Opinion by
Smith, J.,The land in controversy is part of a tract which was conveyed to Thomas H. Phillips, the husband, and George W. Phillips, the stepson of the defendant, by deed dated September 30,1875. The grantees by deed dated June 26,1885, in which their wives joined, conveyed all the land to assignees for the benefit of creditors. Under an order of the common pleas, the assignees, August 13, 1887, made public sale of the tract to E. M. Sayers, who by deed dated December 30, 1892, conveyed it to the plaintiff. This action is brought to recover a part of this tract, described as containing about twenty-five acres, of which the defendant holds possession.
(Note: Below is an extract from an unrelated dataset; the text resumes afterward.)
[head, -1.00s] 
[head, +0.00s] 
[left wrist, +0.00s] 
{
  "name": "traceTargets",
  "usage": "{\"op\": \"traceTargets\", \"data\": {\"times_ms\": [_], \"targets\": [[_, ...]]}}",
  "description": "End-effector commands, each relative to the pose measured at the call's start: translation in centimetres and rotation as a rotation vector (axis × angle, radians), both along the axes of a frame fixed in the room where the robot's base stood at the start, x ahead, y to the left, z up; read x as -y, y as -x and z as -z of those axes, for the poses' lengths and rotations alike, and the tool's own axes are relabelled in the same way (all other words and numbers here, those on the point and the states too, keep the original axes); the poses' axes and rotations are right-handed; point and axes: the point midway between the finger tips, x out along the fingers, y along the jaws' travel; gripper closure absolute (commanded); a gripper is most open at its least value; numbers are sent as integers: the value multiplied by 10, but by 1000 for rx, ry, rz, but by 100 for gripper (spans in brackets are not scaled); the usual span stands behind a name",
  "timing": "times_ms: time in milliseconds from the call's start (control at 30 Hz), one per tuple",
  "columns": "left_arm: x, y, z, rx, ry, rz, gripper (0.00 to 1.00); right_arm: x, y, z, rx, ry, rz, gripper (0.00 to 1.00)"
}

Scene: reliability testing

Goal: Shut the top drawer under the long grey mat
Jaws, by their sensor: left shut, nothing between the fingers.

It is contended, on the part of the defendant, that she acquired an equitable interest in the land conveyed to her husband and his son, through the payment, by her’father, of $500 of the purchase money, under an agreement to which the holders of the legal title assented; that, under a parol partition contemplated by this agreement, a portion of the land, containing twenty acres or thereabouts, was set off to her by a line clearly indicated, and in part defined by a fence, to be held by her in severalty as the portion to which she was entitled; and that she has ever since held possession of the land thus allotted to her. This is the portion here in controversy.
The court below instructed the jury that if they found that the defendant “had a vested title in that land, or a vested right in the land, under this parol partition before the execution of that deed (of assignment), and if that land was sold subject to that interest, the purchaser would take no title to the interest of this defendant.”
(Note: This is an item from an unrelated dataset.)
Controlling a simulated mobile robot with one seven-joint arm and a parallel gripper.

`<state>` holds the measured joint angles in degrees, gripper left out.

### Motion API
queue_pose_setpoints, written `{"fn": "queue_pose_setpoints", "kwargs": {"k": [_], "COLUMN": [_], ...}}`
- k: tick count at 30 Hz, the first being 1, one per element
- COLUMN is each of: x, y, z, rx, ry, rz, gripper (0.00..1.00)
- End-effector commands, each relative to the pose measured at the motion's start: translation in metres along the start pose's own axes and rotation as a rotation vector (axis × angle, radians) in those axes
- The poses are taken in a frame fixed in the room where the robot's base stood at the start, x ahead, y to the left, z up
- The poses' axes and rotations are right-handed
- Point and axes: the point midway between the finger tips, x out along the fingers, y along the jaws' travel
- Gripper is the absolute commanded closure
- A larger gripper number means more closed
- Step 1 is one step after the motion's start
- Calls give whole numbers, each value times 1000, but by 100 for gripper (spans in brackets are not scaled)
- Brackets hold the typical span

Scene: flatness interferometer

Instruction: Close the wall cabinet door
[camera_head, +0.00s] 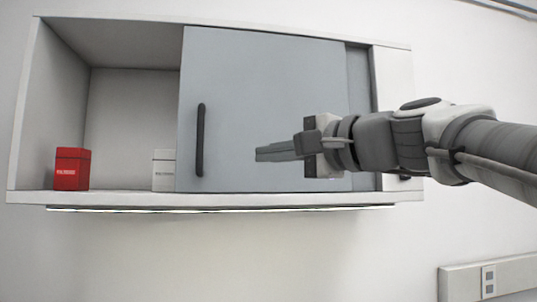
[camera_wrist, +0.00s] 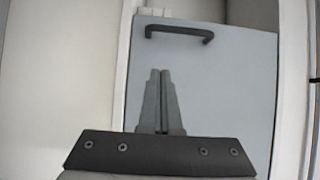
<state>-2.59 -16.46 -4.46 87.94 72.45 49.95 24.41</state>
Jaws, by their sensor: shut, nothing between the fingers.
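The wall cabinet (camera_head: 120,198) hangs on the wall in the head view, with a grey sliding door (camera_head: 260,80) in front of its middle and right part. The left part of the cabinet is open. A dark vertical handle (camera_head: 200,140) sits near the door's left edge; it also shows at the top of the wrist view (camera_wrist: 180,32). My gripper (camera_head: 258,154) is shut and empty, in front of the door to the right of the handle. The fingers point left towards the handle, apart from it. I cannot tell whether they touch the door face.
A red box (camera_head: 72,169) stands in the open left part. A white box (camera_head: 164,170) is partly hidden behind the door's left edge. A second grey panel (camera_head: 359,80) shows behind the door's right edge. A wall trunking with a socket (camera_head: 488,280) is at lower right.

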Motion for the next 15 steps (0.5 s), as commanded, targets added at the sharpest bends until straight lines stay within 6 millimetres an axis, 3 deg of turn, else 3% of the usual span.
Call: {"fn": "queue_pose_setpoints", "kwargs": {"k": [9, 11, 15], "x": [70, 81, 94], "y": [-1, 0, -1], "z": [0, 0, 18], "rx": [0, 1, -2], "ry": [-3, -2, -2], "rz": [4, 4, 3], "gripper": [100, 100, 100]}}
There was no error in this. The vital questions in the case were whether the defendant had a separate interest in the land, and whether that interest had, through the assignees’ sale, passed to the plaintiff. These questions the jury found in her favor. The evidence, believed as it was by the jury, fully war*348ranted the verdict. It shows that the interest of the defendant, at the time of the original purchase, was stipulated for by her father; that it was paid for by him; that though her name was omitted in the deed it was agreed by her husband and his son that her interest should be preserved to her; that she had no creditors; that before signing the deed of assignment she carefully stipulated that it should affect only her dower interest in her husband’s estate, and was led to believe that this purpose was secured by a postscript to the instrument; that at the assignees’ sale she gave notice of her interest, and forbade its sale; and that the assignees and the auctioneer announced that her interest was excepted or reserved from the sale. Finally, the deed from the assignees .to the plaintiff’s grantor, by its express terms, conveys only “all the estate, right, title, interest, property, claim or demand whatsoever, which were of the said Thomas H. Phillips and George W. Phillips at or before the date of the deed of the voluntary assignment aforesaid, of, in, to or out of all ” the land described in the conveyance to the assignees ; with an habendum limiting in like manner the estate conveyed. Under these circumstances the case was for the jury: Wanner v. Landis, 137 Pa. 61.
The verdict established the fact that the defendant had acquired a vested interest in the land in controversy before tbe assignment; the evidence indicates that in the sale by the assignees this interest was excepted; and the deed by the assignees shows conclusively that it was not conveyed to the purchaser at that sale. The defendant also held possession of this land continuously from the time of the parol partition until the trial of the cause. This possession was constructive notice of her interest: Sill v. Swackhammer, 103 Pa. 7; Miller v. Baker, 160 Pa. 172; Hottenstein v. Lerch, 12 W. N. C. 4; Jackson v. McFadden, 4 W. N. C. 539. This constructive notice was supplemented by actual notice at the sale. An assignees’ sale under an order of court is a judicial sale, to which the rule of caveat emptor applies; and a purchaser is affected as at other judicial sales by notice of claims then given: Leard’s Estate, 164 Pa. 435. And if the claimant is in possession, under his claim, at the time of sale, such notice will also affect one who buys from the purchaser while the claimant remains in possession: Hottenstein v. Lerch, supra; McLaughlin v. Fulton, 104 Pa. 161.
*349It is not necessary here to determine in all its aspects the effect of the deed of assignment on this interest; it is sufficient that the sale and conveyance by the assignees and their grantee has given the plaintiff no title to it, and that therefore he cannot recover it in this action.
The assignments of error need no further discussion. They are overruled and the judgment is affirmed.